The integration between industrial conglomerates and media conglomerates deserves more attention than the scope of this book allows for, but it is nevertheless clear how Neoliberalism has allowed the One Percent to manipulate both supply and demand in a highly communist fashion. Back in 1983, about 50 corporations dominated U.S. media. Today, six corporations (GE, Time Warner, Viacom, CBS, Newscorp, and Disney) control 90% of the media in the United States[viii].  Many of these belong to the eight global giants (AOL Time Warner, Disney, Fox News, Viacom, Seagram, General Electric, Sony, and Bertelsmann), which together own more than 70% of the global market, according to Robert Waterman McChesney,  a University of Illinois professor and leading voice on mass media and communication. In particular, AOL, Time Warner, Disney, and Fox News own more than 50% of the combined total of the eight companies[ix].
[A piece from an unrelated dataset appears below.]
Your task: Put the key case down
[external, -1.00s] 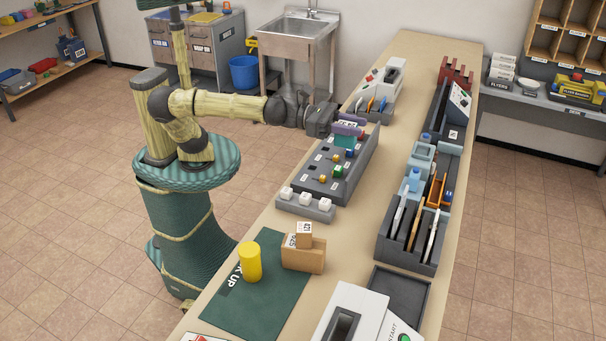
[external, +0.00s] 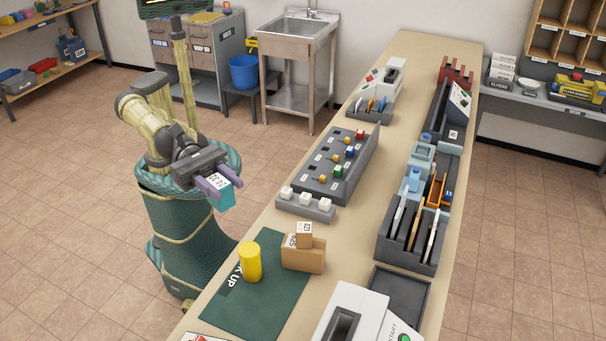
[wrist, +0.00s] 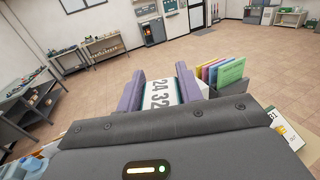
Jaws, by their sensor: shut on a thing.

In Impeach The President: The Case Against Bush and Cheney, the question is raised of how the media transmitted the lies of the Bush administration that led the country into the illegal invasion of Iraq, and this in total absence of even the most basic journalist criticism and scrutiny. One of their key findings involves a Sonoma State University study which reveals that only 118 people comprise the entire membership of the 10 major media corporations – which people, in turn, sit on the corporate boards of 288 national and international corporations. The study also reveals that four of the top ten media corporations in the U.S. have GDG-DoD contractors on their boards of directors: namely, William Kennard from New York Times and Carlyle Group, Douglas Warner III from GE (NBC) and Bechtel, John Bryson from Disney (ABC) and Boeing, Alwyn Lewis from Disney (ABC) and Halliburton, and Douglas McCorkindale from Gannett and Lockheed Martin[x]. As we will see in Chapter 7, the revolving door between government and the conglomerates is also very high.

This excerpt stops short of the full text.